Tuesday, June 3, 2008

Professionalism and shepherds

We study for years in expensive, prestigious educational institutions acquiring skills and knowledge focused on obtaining and enhancing our future careers. And once employment is secured, we typically seek higher standing in the corporate structure through a combination of improving old skills, gaining new ones and some well-calculated social shmoozing.

Well, what about shepherds? I’m no expert, but it doesn’t seem like it would take much skill to be a shepherd. I mean, after all, what do you have to do but sit around all day and watch the sheep? Oh, I suppose you have to protect them from harm, and lead them to food and water as well. But even so, shepherding certainly doesn’t seem to offer much in the way of upward professional mobility. All things considered, being a shepherd wouldn’t be too impressive on a job résumé.

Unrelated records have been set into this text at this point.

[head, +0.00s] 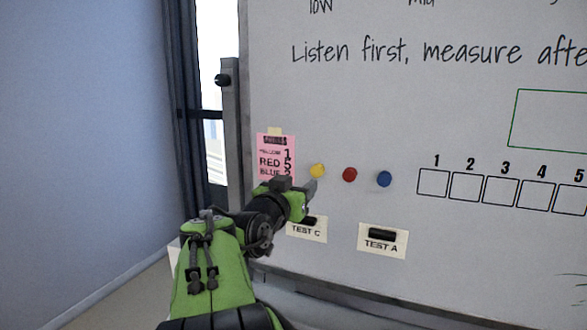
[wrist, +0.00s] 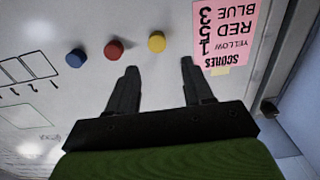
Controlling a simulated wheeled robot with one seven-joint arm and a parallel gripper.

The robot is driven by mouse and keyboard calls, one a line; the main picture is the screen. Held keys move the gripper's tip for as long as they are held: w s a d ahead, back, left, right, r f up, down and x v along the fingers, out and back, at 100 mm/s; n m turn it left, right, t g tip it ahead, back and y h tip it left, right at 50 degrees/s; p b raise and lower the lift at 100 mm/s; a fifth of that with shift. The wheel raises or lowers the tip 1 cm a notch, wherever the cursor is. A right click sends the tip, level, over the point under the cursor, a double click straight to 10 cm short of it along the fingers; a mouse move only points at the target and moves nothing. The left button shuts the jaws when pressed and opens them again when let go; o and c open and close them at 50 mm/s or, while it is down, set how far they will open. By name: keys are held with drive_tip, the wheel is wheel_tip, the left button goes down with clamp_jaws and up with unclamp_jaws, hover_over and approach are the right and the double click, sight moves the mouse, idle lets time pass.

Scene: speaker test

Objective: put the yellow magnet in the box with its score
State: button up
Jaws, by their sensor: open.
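The yellow magnet (head: 318,171) is on the whiteboard, left of the red magnet (head: 350,174) and the blue magnet (head: 384,179). In the wrist view, which is upside down, the yellow magnet (wrist: 157,41) lies just beyond the fingertips, between their lines. My gripper (wrist: 159,66) is open and empty; in the head view my gripper (head: 298,187) is just below left of the yellow magnet. The pink score note (head: 270,153) lists yellow 1, red 5 and, in the wrist view, blue 3. Box 1 (head: 432,183) is an empty drawn square right of the magnets.
Boxes 2 (head: 466,187) to 5 continue right in a row, empty. Cards TEST C (head: 307,231) and TEST A (head: 382,241) with dark pieces are below the magnets. The board's frame (head: 236,150) is at left. The board between the blue magnet and box 1 is clear.

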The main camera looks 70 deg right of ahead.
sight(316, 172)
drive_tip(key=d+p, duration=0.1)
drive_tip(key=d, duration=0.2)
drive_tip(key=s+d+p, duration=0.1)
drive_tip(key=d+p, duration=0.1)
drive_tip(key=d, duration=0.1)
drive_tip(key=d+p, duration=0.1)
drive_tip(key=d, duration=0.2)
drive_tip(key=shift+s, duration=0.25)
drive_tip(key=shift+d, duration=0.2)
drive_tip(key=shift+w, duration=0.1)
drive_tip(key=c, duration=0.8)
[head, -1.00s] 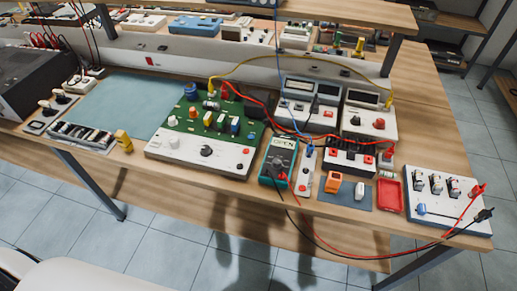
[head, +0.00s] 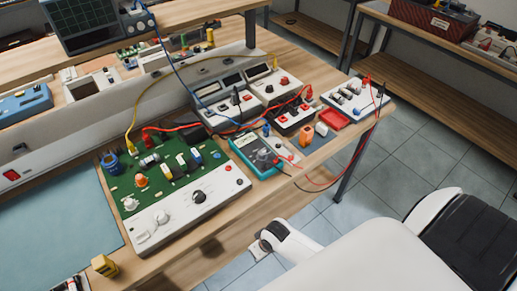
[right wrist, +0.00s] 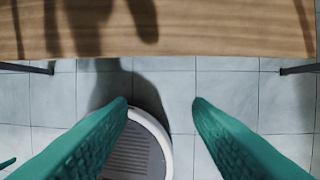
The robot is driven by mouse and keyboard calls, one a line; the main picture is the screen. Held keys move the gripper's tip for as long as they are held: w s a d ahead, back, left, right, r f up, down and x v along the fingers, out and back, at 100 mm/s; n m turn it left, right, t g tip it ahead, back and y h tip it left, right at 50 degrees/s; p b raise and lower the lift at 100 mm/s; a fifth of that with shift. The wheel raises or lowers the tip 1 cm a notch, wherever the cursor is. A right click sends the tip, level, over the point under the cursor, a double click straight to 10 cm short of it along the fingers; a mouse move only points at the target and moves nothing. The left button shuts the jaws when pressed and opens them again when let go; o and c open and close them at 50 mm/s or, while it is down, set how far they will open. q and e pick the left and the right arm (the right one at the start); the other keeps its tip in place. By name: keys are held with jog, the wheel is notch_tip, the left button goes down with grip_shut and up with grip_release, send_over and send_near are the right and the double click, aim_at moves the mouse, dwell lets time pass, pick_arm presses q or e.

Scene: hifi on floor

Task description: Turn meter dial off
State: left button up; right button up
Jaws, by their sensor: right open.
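The meter (head: 241,144) is a teal handheld multimeter lying on the workbench, right of the green circuit board, in the head view. Its dial (head: 264,155) is a round dark knob on the lower half of the face; its setting is too small to read. My right gripper shows in the right wrist view (right wrist: 160,103) as two teal fingers spread apart with nothing between them. It is over the floor in front of the bench edge, away from the meter. The meter is not in the right wrist view. My left gripper is not in view.
The green circuit board (head: 176,186) with a white control panel sits left of the meter. Red, blue, yellow and black cables run around the meter. A white box with switches (head: 355,96) stands at the bench's far right corner. Tiled floor (right wrist: 230,95) lies before the bench edge.

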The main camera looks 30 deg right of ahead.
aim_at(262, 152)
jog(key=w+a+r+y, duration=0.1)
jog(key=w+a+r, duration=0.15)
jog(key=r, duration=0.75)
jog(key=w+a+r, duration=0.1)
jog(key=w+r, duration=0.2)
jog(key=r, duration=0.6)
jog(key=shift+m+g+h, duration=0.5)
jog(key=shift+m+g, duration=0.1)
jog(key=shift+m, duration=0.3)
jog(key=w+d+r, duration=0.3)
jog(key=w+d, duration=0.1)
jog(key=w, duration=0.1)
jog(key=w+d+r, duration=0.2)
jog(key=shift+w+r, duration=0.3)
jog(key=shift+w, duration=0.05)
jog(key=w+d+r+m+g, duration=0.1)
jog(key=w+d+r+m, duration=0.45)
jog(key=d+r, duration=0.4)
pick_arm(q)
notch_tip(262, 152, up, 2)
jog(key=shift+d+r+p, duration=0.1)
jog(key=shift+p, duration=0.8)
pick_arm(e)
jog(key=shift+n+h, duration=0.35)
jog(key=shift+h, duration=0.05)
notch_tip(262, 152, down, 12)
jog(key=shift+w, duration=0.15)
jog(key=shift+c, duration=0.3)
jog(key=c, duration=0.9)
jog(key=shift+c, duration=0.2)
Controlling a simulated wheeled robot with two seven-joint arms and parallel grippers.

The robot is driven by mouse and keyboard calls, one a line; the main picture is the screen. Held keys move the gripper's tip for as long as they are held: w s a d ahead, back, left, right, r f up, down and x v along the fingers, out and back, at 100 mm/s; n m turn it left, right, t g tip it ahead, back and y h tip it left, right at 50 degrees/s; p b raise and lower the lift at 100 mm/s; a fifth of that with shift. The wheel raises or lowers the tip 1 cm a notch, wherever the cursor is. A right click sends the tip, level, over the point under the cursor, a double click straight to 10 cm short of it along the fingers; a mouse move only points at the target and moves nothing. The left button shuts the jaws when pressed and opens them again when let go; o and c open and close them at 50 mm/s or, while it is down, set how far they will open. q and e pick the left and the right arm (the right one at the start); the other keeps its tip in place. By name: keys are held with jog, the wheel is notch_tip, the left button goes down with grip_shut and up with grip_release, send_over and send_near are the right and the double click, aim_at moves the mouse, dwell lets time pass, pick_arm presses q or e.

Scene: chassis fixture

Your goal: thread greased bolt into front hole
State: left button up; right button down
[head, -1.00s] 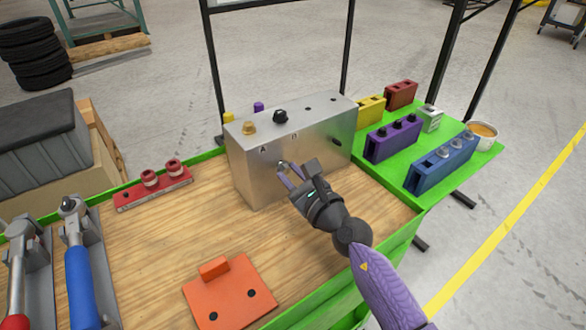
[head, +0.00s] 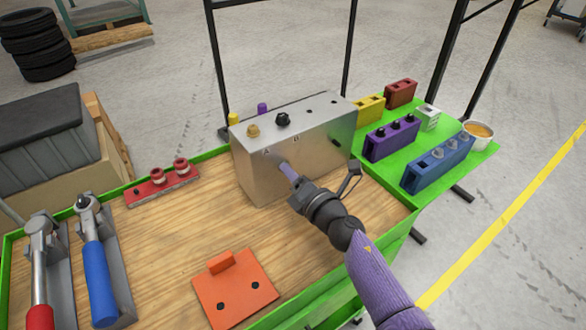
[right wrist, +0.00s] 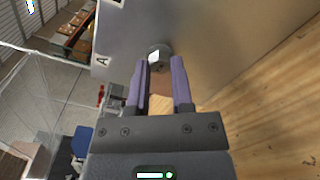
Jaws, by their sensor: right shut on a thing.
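The silver metal chassis block (head: 252,180) stands on the wooden bench top, with letters A and B near its top edge. My right gripper (head: 286,170) reaches its front face below the letter A. In the right wrist view the two purple fingers are shut on the bolt (right wrist: 158,54), whose round metal head shows between the fingertips, against the chassis face (right wrist: 205,45). Its shank and the hole behind it are hidden, so how deep it sits cannot be told. A dark hole (head: 335,142) shows farther right on the front face. My left gripper is not in view.
A red holder (head: 162,187) with two pieces lies left of the chassis. An orange plate (head: 236,290) lies in front. Blue and red-handled tools are far left. Colored blocks, such as the blue one (head: 437,168), and a cup (head: 480,135) stand on the green shelf right.

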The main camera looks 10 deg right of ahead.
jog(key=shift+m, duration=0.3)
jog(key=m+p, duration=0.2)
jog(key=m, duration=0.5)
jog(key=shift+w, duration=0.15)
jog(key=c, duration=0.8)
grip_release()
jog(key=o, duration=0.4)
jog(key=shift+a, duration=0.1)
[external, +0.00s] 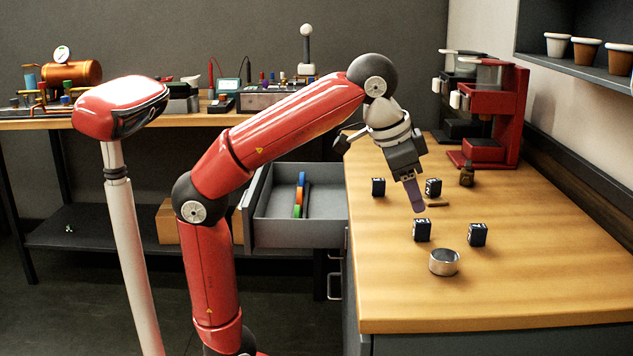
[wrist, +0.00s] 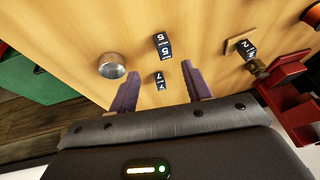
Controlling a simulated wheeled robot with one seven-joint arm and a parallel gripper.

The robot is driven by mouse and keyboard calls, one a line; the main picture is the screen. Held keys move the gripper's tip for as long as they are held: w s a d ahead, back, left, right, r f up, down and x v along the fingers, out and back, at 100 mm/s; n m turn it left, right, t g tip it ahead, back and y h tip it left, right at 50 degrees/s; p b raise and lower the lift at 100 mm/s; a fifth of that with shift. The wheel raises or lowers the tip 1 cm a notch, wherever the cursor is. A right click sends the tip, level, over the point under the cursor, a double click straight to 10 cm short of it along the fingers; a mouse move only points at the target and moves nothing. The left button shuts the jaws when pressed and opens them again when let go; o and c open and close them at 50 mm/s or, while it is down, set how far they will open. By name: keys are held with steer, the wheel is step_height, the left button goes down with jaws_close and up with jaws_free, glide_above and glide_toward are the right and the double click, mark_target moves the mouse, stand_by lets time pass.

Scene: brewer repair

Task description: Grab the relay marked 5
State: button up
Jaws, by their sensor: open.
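The relay marked 5 (wrist: 162,44) is a small dark block with white markings on the wooden counter. In the external view, the relay at the right (external: 477,235) appears to be the same one. My gripper (external: 417,209) is open and empty above the counter, pointing down. In the wrist view, its purple fingers (wrist: 160,78) frame a relay that looks marked 7 (wrist: 159,81); I cannot tell its height above that relay. The relay marked 5 lies beyond the fingertips. The relay marked 7 also shows below the gripper in the external view (external: 422,230).
A metal cup (external: 444,263) stands near both relays. A relay marked 2 (wrist: 247,49) lies by a wooden strip (external: 437,204). Another relay (external: 378,187) sits at the counter's left edge. A red brewer (external: 492,115) stands behind. The front right counter is clear.

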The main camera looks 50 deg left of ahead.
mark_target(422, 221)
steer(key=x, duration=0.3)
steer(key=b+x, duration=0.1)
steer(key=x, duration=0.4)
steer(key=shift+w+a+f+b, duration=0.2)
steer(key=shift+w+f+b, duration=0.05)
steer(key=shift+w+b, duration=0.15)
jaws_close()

The irony of ironies is that this is the picture the Lord God Most High, the Creator of heaven and earth, the King of Kings and Lord of Lords, gives us of himself. “I am the good shepherd,” Jesus says (Jn 10.11). How odd. Why would he identify himself with an occupation that by most standards is nothing short of a professional black hole? Probably because it’s a clear reflection of his character: unlike the corporate climber, the young urban professional, the CEO of a multi-national conglomerate or the celebrity on a red carpet surrounded by papparazzi, the shepherd is focused not on himself, but on the well-being of weak, defenseless, fairly stupid creatures who get lost easily and do nothing all day but consume to fill their own stomachs. Creatures rather like us, as a matter of fact. Selfish, belly-centric, and prone to take the wrong path. Creatures who need protection and nourishment. Creatures who more often than not do not recognize the extent to which they benefit from the character of their caretaker. Creatures who find themselves in the center of the selfless, constant, loving and compassionate gaze of the Good Shepherd.